As to the second circumstance, in which a single judge can issue a warrant across districts where five or more districts are involved, DOJ's position is that most courts already permit the search of multiple computers pursuant to a single warrant where necessary legal requirements are met, and that the amendment will ensure that federal agents can go to a single judge in a large hacking incident instead of submitting separate applications in each of the applicable districts, potentially up to 94 districts.

Those opposed to the amendment have expressed concerns that the amendment would permit multiple intrusions on victims' computers/devices, thereby increasing the potential damages that may accompany such intrusions. Not only will victims have been the victim of a criminal hack, but critics fear this will ease the way for government entities to do a large-scale remote search on the same devices for investigation purposes. The concern is that multiple intrusions can exacerbate the weaknesses of devices.

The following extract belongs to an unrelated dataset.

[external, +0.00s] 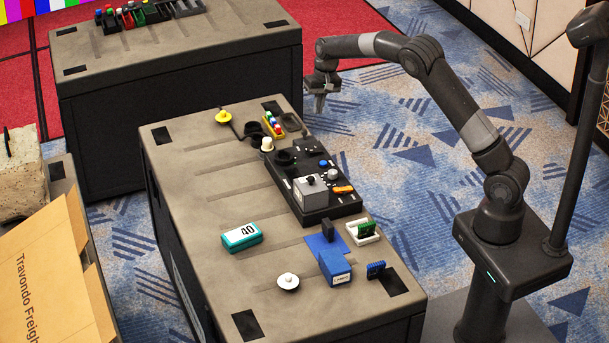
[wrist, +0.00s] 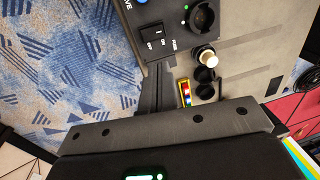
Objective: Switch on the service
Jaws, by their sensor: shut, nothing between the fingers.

Now that the amendments have gone into effect, commentators are watching (to the extent information becomes publicly available) whether the amendments open the door to broad remote searching by government investigators, or whether the other legal requirements in obtaining search warrants will keep such access narrowly tailored.

Conclusion

Evolving jurisprudence, proposed legislation and other potential initiatives involving law enforcement's access to electronic information will continue to develop in an effort to keep pace with the constantly evolving technological landscape. The future development of these rules and law will require an ongoing commitment by law enforcement, legislators and the courts to carefully balance privacy protections with legitimate needs for access, and require companies to consider how emerging technologies in their field fit within this changing legal framework.